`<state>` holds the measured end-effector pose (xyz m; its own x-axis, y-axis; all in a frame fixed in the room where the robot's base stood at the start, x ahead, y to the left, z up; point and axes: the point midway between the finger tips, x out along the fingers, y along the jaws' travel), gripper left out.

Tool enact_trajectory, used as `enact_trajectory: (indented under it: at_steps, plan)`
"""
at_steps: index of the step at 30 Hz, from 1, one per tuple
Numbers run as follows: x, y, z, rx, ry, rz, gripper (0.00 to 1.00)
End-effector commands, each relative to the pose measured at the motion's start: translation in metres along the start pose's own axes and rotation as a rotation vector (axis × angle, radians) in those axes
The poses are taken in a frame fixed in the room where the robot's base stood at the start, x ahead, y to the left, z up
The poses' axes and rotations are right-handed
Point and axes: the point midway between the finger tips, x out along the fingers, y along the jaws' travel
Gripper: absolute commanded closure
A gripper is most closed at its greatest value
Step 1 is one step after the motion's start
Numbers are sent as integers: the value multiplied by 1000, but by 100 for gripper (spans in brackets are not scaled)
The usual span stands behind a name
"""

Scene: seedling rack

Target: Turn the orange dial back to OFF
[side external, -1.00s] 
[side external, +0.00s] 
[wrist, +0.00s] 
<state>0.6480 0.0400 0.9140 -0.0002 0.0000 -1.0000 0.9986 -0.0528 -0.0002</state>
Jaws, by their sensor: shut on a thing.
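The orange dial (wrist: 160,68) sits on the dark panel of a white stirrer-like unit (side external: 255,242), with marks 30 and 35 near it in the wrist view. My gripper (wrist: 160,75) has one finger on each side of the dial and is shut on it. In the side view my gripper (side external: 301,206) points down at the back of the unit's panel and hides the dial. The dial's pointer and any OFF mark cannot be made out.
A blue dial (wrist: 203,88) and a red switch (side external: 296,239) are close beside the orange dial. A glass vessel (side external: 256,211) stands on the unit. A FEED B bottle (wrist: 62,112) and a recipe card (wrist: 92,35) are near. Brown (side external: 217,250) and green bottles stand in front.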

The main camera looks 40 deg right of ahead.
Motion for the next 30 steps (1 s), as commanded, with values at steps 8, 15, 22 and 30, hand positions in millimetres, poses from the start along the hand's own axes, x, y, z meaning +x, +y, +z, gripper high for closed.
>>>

§ §

Please give an exact restatement of only the lines from the beginning of the material above to the line with "<state>0.6480 0.0400 0.9140", inclusive.

`<state>` holds the measured end-effector pose (xyz m; its own x-axis, y-axis; all in a frame fixed in the room where the robot's base stood at the start, x ahead, y to the left, z up; point and axes: the point midway between the finger tips, x out along the fingers, y along the jaws' travel), gripper left out.

Tool enact_trajectory, used as `enact_trajectory: (indented under it: at_steps, plan)`
"""
at_steps: index of the step at 30 Hz, from 1, one per tuple
Numbers run as follows: x, y, z, rx, ry, rz, gripper (0.00 to 1.00)
End-effector commands, each relative to the pose measured at the motion's start: translation in metres along the start pose's own axes and rotation as a rotation vector (axis × angle, radians) in those axes
The poses are taken in a frame fixed in the room where the robot's base stood at the start, x ahead, y to the left, z up
The poses' axes and rotations are right-handed
Point and axes: the point midway between the finger tips, x out along the fingers, y along the jaws' travel
Gripper: absolute commanded closure
A gripper is most closed at its greatest value
Step 1 is one step after the motion's start
Numbers are sent as integers: the value multiplied by 1000, but by 100 for gripper (spans in brackets are not scaled)
The usual span stands behind a name
"""

Scene: seedling rack

Target: Turn the orange dial back to OFF
[side external, -1.00s] 
[side external, +0.00s] 
[wrist, +0.00s] 
<state>0.6480 0.0400 0.9140 -0.0002 0.0000 -1.0000 0.9986 -0.0528 -0.0002</state>

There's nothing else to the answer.